Specific corrections help Aria apply the same reasoning later.

Example of a helpful correction:

"Do not use Alex for this panel because they are still in training. Please use a fully trained interviewer for the system design interview."


Example of a less helpful correction:

"This interviewer is wrong."

Keep Candidate-Facing Quality High

Before approving candidate-facing messages, check that:

  • The tone matches your company's usual voice

  • The timing is clear

  • The candidate has an obvious next step

  • The correct scheduling link or availability request is included

  • The candidate portal will show the right stage

Recommended Rollout Plan

Timing

Focus

What to Do

Week 1

Observe and configure

Enable Aria for a small user group, confirm templates, review job setup, and collect repeated corrections.

Week 2

Use repeatable workflows

Use Aria for availability requests, self-schedule requests, confirmations, and follow-ups.
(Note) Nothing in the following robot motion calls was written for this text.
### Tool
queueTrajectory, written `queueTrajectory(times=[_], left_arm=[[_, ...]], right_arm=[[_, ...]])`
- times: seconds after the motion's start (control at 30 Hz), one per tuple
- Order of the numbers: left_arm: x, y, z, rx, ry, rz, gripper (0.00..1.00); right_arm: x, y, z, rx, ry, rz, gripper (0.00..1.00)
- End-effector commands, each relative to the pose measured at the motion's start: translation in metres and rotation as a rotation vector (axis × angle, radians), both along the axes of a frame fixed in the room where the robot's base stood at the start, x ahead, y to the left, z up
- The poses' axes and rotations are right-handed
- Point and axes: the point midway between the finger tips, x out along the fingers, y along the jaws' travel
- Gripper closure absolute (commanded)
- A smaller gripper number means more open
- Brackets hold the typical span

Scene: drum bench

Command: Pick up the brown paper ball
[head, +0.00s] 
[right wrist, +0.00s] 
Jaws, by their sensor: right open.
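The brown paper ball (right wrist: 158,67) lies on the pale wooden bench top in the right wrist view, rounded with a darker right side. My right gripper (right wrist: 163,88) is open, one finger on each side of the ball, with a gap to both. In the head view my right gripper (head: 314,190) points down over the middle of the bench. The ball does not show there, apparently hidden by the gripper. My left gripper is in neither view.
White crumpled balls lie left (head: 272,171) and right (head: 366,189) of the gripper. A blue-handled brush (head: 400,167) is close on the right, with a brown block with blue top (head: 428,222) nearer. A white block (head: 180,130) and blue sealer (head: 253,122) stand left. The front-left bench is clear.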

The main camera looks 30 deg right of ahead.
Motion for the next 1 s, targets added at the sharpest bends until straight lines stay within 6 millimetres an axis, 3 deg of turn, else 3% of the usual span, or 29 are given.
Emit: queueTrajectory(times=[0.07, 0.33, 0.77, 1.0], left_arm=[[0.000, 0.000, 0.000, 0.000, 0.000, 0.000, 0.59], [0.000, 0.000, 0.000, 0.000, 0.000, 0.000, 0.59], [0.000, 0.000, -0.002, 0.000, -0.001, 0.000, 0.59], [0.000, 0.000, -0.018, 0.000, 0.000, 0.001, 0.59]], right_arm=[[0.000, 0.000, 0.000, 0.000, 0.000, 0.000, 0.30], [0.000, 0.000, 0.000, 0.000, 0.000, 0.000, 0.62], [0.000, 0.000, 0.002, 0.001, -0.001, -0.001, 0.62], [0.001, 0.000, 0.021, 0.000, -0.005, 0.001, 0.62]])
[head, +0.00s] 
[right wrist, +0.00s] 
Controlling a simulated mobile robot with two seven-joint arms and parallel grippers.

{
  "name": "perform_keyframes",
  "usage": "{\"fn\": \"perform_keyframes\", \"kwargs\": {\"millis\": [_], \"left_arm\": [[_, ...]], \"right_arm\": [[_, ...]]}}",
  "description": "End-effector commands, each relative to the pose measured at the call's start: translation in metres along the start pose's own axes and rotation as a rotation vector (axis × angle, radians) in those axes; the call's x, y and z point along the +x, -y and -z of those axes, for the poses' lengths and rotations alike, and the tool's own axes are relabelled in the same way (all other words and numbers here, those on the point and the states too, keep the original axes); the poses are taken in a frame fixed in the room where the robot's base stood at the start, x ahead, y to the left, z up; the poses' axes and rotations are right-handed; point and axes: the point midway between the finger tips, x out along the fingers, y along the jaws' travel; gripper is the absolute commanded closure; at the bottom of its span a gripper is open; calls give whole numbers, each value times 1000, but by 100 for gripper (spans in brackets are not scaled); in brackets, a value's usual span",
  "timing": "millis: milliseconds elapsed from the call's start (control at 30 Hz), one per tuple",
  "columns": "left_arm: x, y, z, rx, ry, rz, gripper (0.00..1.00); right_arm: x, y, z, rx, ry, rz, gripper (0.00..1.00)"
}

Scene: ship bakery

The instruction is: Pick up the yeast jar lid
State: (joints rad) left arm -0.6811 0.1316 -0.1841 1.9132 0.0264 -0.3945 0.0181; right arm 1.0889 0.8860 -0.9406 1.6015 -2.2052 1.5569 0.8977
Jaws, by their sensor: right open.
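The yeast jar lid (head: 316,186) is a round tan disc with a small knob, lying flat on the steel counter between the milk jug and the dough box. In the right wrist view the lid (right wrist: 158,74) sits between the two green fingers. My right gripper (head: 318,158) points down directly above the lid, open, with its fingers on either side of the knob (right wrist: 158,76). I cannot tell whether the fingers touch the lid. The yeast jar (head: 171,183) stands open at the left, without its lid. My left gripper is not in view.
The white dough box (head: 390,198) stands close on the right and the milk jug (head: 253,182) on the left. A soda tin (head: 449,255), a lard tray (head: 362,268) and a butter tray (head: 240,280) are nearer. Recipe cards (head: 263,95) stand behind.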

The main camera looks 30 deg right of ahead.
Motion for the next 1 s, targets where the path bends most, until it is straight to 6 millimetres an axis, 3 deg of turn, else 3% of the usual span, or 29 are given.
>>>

Save repeated preferences into settings.

Week 3+

Expand carefully

Add panels, reschedules, and debriefs once review patterns are predictable. Decide which actions still need human approval.

What Successful Teams Do

Teams tend to get the best results when they:

  • Keep job and interview plan setup clean

  • Use consistent templates

  • Give Aria specific instructions

  • Review complex scheduling before approval

  • Save repeated corrections as settings

  • Clarify who owns each workflow step

  • Treat Aria questions as a signal that more setup or context may be needed

When Something Looks Off

If Aria suggests something unexpected:

  1. Check whether the job, stage, interview plan, or template is configured correctly.

  2. Review whether the relevant preference exists in Aria settings.

  3. Edit or dismiss the suggestion if needed.

  4. Add a clearer instruction if the same issue could happen again.

  5. Contact your Guide CSM or Guide support channel if the behavior seems incorrect.

Final Takeaway

Aria 2.0 works best when your team makes its preferences explicit and keeps the underlying scheduling setup clean. Start small, review sensitive decisions, save what you learn into settings, and expand once the workflow feels predictable.